## BEGIN AVAILABLE DATA

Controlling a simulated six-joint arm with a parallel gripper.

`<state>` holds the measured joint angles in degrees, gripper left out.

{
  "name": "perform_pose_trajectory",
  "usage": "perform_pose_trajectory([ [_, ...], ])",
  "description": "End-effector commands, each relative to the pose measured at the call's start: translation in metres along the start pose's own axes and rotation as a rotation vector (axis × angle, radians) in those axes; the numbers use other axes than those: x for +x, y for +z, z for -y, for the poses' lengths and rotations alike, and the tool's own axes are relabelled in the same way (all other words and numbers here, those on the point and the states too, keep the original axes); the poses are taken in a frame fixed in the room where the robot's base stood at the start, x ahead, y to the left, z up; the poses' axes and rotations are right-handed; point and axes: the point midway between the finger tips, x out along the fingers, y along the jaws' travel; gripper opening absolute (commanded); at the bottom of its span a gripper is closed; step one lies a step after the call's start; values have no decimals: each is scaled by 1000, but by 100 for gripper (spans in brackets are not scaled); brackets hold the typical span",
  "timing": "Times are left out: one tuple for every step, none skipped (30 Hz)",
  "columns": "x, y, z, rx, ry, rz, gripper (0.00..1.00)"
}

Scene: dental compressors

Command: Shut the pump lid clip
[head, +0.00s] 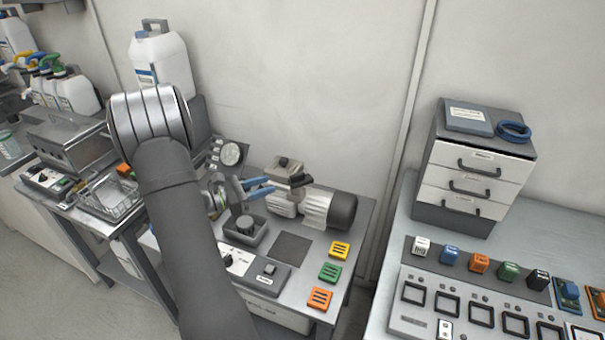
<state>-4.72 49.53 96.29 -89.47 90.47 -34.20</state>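The pump (315,207) lies on the middle bench, with a pale ribbed body and a dark rounded end at right. A small dark piece (299,181) stands up on a brownish part at the pump's top; it may be the lid clip, but it is too small to tell whether it is shut. My gripper (272,185) has two blue fingers pointing right, with a narrow gap between them and nothing visible in it. It is just left of the dark piece and seems apart from it. My arm hides part of the bench at left.
A control box (255,268) and yellow, green and orange blocks (330,273) lie in front. A round gauge (231,154) stands behind. A drawer unit (474,170) stands on the right bench.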

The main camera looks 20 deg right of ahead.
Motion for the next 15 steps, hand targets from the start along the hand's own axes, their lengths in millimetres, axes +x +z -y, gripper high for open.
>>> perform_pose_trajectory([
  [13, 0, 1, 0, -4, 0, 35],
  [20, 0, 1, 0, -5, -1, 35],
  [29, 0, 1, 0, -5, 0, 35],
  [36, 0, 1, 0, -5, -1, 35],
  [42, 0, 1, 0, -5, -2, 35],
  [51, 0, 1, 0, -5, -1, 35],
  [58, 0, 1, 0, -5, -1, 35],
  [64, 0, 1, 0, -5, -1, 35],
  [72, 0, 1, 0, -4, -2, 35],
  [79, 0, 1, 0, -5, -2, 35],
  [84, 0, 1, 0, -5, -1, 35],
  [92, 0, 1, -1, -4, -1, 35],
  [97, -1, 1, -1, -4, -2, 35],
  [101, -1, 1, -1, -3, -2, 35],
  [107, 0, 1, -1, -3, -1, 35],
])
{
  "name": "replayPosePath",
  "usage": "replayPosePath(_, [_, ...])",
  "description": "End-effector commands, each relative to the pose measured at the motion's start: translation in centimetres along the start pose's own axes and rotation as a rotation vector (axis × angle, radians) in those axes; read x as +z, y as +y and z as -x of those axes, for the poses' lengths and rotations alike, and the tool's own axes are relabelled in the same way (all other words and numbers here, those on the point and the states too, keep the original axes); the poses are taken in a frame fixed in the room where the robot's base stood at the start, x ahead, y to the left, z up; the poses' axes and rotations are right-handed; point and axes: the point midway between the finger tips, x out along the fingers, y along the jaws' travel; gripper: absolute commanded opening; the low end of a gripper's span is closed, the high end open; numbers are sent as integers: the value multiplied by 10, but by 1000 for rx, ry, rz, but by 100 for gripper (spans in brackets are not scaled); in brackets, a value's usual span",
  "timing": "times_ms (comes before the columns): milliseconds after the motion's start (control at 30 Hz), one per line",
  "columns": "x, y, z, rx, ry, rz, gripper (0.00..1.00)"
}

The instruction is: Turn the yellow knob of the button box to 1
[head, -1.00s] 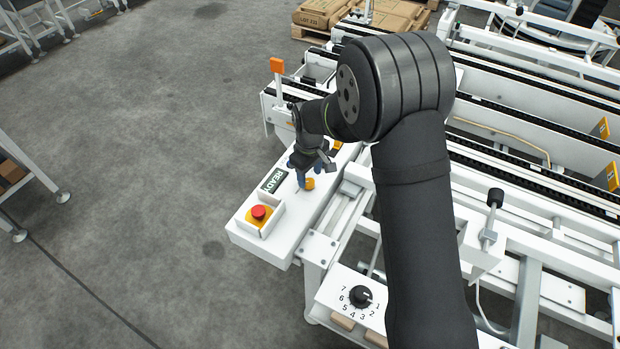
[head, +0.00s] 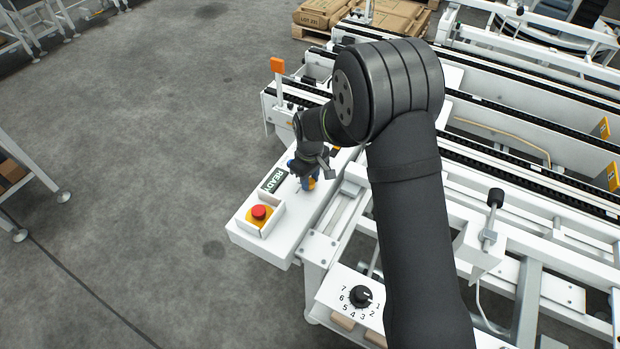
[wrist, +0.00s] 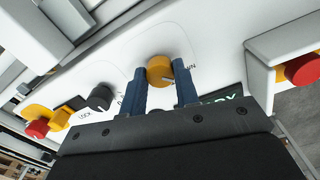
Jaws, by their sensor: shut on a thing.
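The yellow knob (wrist: 160,68) sits on the white button box (head: 243,218). A light pointer mark shows on its right side in the wrist view, near lettering partly covered by a finger. My gripper (wrist: 163,82) has its two blue fingers on either side of the knob and is shut on it. In the head view my gripper (head: 308,181) is over the middle of the box and hides most of the knob. The knob's scale marks are mostly hidden.
A red emergency button (head: 259,212) stands on the box beside the green READY display (head: 274,181). A black knob marked LOCK (wrist: 101,97) is on the knob's other side. A black numbered dial (head: 360,296) is on a separate panel. Conveyor frames fill the right.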

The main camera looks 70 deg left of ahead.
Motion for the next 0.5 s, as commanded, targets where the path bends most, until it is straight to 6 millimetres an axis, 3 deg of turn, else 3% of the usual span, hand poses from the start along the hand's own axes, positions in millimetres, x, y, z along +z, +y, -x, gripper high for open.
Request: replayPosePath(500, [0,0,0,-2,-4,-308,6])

## END AVAILABLE DATA

Quote the listing above in full, except for the pictures.

Controlling a simulated six-joint arm with a parallel gripper.

`<state>` holds the measured joint angles in degrees, gripper left out.

{
  "name": "perform_pose_trajectory",
  "usage": "perform_pose_trajectory([ [_, ...], ])",
  "description": "End-effector commands, each relative to the pose measured at the call's start: translation in metres along the start pose's own axes and rotation as a rotation vector (axis × angle, radians) in those axes; the numbers use other axes than those: x for +x, y for +z, z for -y, for the poses' lengths and rotations alike, and the tool's own axes are relabelled in the same way (all other words and numbers here, those on the point and the states too, keep the original axes); the poses are taken in a frame fixed in the room where the robot's base stood at the start, x ahead, y to the left, z up; the poses' axes and rotations are right-handed; point and axes: the point midway between the finger tips, x out along the fingers, y along the jaws' travel; gripper opening absolute (commanded); at the bottom of its span a gripper is closed; step one lies a step after the call's start; values have no decimals: each is scaled by 1000, but by 100 for gripper (spans in brackets are not scaled); brackets hold the typical span",
  "timing": "Times are left out: one tuple for every step, none skipped (30 Hz)",
  "columns": "x, y, z, rx, ry, rz, gripper (0.00..1.00)"
}

Scene: dental compressors

Command: Shut the pump lid clip
[head, +0.00s] 
<state>-4.72 49.53 96.29 -89.47 90.47 -34.20</state>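The pump (315,207) lies on the middle bench, with a pale ribbed body and a dark rounded end at right. A small dark piece (299,181) stands up on a brownish part at the pump's top; it may be the lid clip, but it is too small to tell whether it is shut. My gripper (272,185) has two blue fingers pointing right, with a narrow gap between them and nothing visible in it. It is just left of the dark piece and seems apart from it. My arm hides part of the bench at left.
A control box (255,268) and yellow, green and orange blocks (330,273) lie in front. A round gauge (231,154) stands behind. A drawer unit (474,170) stands on the right bench.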

The main camera looks 20 deg right of ahead.
Motion for the next 15 steps, hand targets from the start along the hand's own axes, their lengths in millimetres, axes +x +z -y, gripper high for open.
>>> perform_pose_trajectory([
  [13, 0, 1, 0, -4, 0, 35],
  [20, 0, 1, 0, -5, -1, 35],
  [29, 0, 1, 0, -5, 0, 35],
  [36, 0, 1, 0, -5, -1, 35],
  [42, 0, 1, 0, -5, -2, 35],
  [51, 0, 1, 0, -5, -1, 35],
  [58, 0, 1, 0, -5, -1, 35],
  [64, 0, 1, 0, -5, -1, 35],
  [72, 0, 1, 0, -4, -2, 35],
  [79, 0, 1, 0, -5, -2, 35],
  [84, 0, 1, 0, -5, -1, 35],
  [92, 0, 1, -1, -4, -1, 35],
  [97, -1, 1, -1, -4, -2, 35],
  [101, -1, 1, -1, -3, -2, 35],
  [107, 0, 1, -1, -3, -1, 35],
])
{
  "name": "replayPosePath",
  "usage": "replayPosePath(_, [_, ...])",
  "description": "End-effector commands, each relative to the pose measured at the motion's start: translation in centimetres along the start pose's own axes and rotation as a rotation vector (axis × angle, radians) in those axes; read x as +z, y as +y and z as -x of those axes, for the poses' lengths and rotations alike, and the tool's own axes are relabelled in the same way (all other words and numbers here, those on the point and the states too, keep the original axes); the poses are taken in a frame fixed in the room where the robot's base stood at the start, x ahead, y to the left, z up; the poses' axes and rotations are right-handed; point and axes: the point midway between the finger tips, x out along the fingers, y along the jaws' travel; gripper: absolute commanded opening; the low end of a gripper's span is closed, the high end open; numbers are sent as integers: the value multiplied by 10, but by 1000 for rx, ry, rz, but by 100 for gripper (spans in brackets are not scaled); in brackets, a value's usual span",
  "timing": "times_ms (comes before the columns): milliseconds after the motion's start (control at 30 Hz), one per line",
  "columns": "x, y, z, rx, ry, rz, gripper (0.00..1.00)"
}

The instruction is: Turn the yellow knob of the button box to 1
[head, -1.00s] 
[head, +0.00s] 
[wrist, +0.00s] 
Jaws, by their sensor: shut on a thing.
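The yellow knob (wrist: 160,68) sits on the white button box (head: 243,218). A light pointer mark shows on its right side in the wrist view, near lettering partly covered by a finger. My gripper (wrist: 163,82) has its two blue fingers on either side of the knob and is shut on it. In the head view my gripper (head: 308,181) is over the middle of the box and hides most of the knob. The knob's scale marks are mostly hidden.
A red emergency button (head: 259,212) stands on the box beside the green READY display (head: 274,181). A black knob marked LOCK (wrist: 101,97) is on the knob's other side. A black numbered dial (head: 360,296) is on a separate panel. Conveyor frames fill the right.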

The main camera looks 70 deg left of ahead.
Motion for the next 0.5 s, as commanded, targets where the path bends most, until it is straight to 6 millimetres an axis, 3 deg of turn, else 3% of the usual span, hand poses from the start along the hand's own axes, positions in millimetres, x, y, z along +z, +y, -x, gripper high for open.
Request: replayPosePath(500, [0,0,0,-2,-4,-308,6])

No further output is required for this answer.